João Seguro — Um dia de chuva

Some observations on a rainy day

In 1857, Hiroshige, one of the most important Japanese engravers of the XIX century printed a small image with the title “The Great Bridge, Sudden Shower at Atake”, an integrating piece of the series of one hundred views of the Edo Era. This etching that would later be used by other artists as an example of compositive mastership and landscaping intensity, presents a bridge over a river and a group of five figures passing through the bridge during a shower of heavy rain. This spell of rain is, as the title of the piece refers, erratically, the most important element of the image, turned out to be an element of great consequence for the Ukiyo-e genre of Oriental painting, of which Hiroshige built the character of commercial painting to become what is known today as manga.

In 1880, Édouard Manet painted a small bunch of asparagus. This painting was sold to a collector for the sum of 800 francs and this gent, for mistake or philanthropy, sent 1000 francs to the artist, who later devolved the change in the form of a small picture of a single asparagus. This situation made a small stylistic exercise become one of the most striking political artworks ever, just because of the effectiveness of the statement that such a transaction allowed the artist to enact. Art and artistic practices are constantly invaded by the specter of money and often the arts dialogue with the broader socio economic reality in terms more or less agreeable and insinuating. Sometimes it demonstrates that artistic practices and money coexist as the exemplar Trojan horse of each other.

In 1904, Max Weber publishes his justifications on the origins of modern capitalism and explains us its social, ideological and religious provenance. Still today, in countries where the Protestant tradition lives on, but also in countries of Catholic legacy, we can find stone walls, of those we find in the countryside dividing eternally the territorial domains. Some of these walls split the space in a minuscule and scrupulous way, some merely mark the indistinct and irrelevant ends of a great property, both describe social models that may help us to know some aspects of the world of today.

In the 10th of June 1811, captain James Tillard perceives the formation of an island taking shape from the remains of the volcanic activity existing in the Azores archipelago. Some days after spotting this formation and getting acquainted with its development, precisely in the 4th of July, Tillard aided by the consul William Read approached the site of the isle with the intent of setting a flagpole for the British Empire. The island, despite its rapid growth, finally disappeared and frustrated the expectations of the prospective pioneers. Without territory one cannot have any territorial dispute.

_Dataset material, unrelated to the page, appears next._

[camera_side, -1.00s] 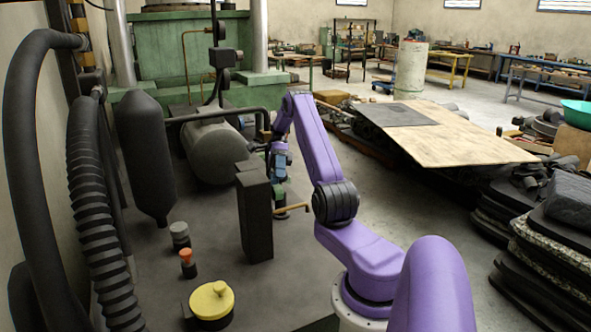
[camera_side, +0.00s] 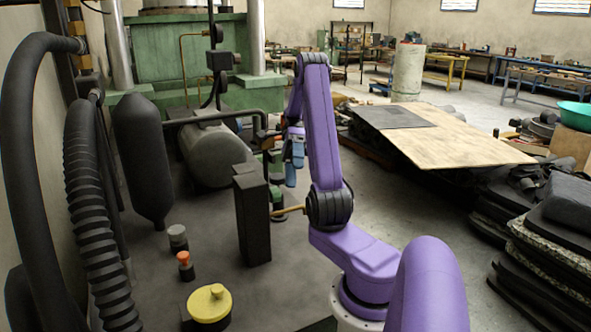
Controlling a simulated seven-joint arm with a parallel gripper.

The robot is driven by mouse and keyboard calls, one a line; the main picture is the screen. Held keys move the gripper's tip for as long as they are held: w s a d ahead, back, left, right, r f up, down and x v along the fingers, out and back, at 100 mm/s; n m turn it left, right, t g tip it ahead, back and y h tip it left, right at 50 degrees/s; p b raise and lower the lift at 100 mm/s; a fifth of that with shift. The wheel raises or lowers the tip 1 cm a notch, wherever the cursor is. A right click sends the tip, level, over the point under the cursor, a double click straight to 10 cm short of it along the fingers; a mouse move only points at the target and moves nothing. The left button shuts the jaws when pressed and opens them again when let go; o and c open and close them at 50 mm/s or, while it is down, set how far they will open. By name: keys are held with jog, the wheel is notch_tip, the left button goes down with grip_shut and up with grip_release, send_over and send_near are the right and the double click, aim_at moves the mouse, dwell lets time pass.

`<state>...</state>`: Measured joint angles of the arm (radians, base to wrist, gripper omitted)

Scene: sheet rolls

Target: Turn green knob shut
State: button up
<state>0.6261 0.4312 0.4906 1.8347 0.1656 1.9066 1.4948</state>
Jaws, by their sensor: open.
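A green knob (camera_side: 277,193) on a dark base stands on the dark bench top, just behind the tall black box. It is small, and the box partly blocks the view of it. My gripper (camera_side: 291,182) is bluish and points down, just right of the knob and apart from it in the picture. It is open with nothing seen between its fingers. The gap between the fingers is too small to make out clearly.
The tall black box (camera_side: 252,215) stands in front of the knob, with a brass lever (camera_side: 289,210) to its right. A yellow round cap (camera_side: 209,303), an orange-topped knob (camera_side: 184,262) and a grey knob (camera_side: 177,237) are nearer. A grey tank (camera_side: 215,155) lies behind.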

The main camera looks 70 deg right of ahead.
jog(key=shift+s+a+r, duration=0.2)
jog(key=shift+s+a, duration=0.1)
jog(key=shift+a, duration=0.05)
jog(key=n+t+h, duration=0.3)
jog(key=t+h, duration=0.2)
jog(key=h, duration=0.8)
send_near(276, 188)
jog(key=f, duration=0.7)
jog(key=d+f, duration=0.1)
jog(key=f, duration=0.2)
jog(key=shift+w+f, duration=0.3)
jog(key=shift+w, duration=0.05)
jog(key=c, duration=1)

In 1948 Barnett Newman painted “Onement, I”, a piece that would later become championed by himself as one of his early major pieces. In this work the artist slices a medium sized red monochrome painting with a vertical whitish line that separates the homogeneous plan of the painting. Two years later in 1950 he painted “Vir Heroicus Sublimis”, a piece of great magnitude in which he would inscribe five vertical lines cutting the plane territory of the monochrome and affirming the need to recognize the limits of a field in order to meet its extension.

In 1949, the historian Arthur Schlesinger publishes the book “The Vital Center: The Politics of Freedom, an important outlook on the importance of setting up a certain social order under the influence of state regulated economy and the utility of liberal democracy as the foremost agent of democratic utopia. In the first edition of this book, for the Boston based publishing house Houghton Mifflin Company, Schlesinger used an image that bear a resemblance to those of Barnett Newman and his fellow artists, in a straight allusion to a certain state of visual recognition of his ideological pursuit. This image is a profanation of Newman’s vertical lines with an intersecting horizontal line drawing our attention to an imagined center.

All these mentions are merely indicative and do not propose a demonstration of any kind of preconceived connections between people, events or their activities.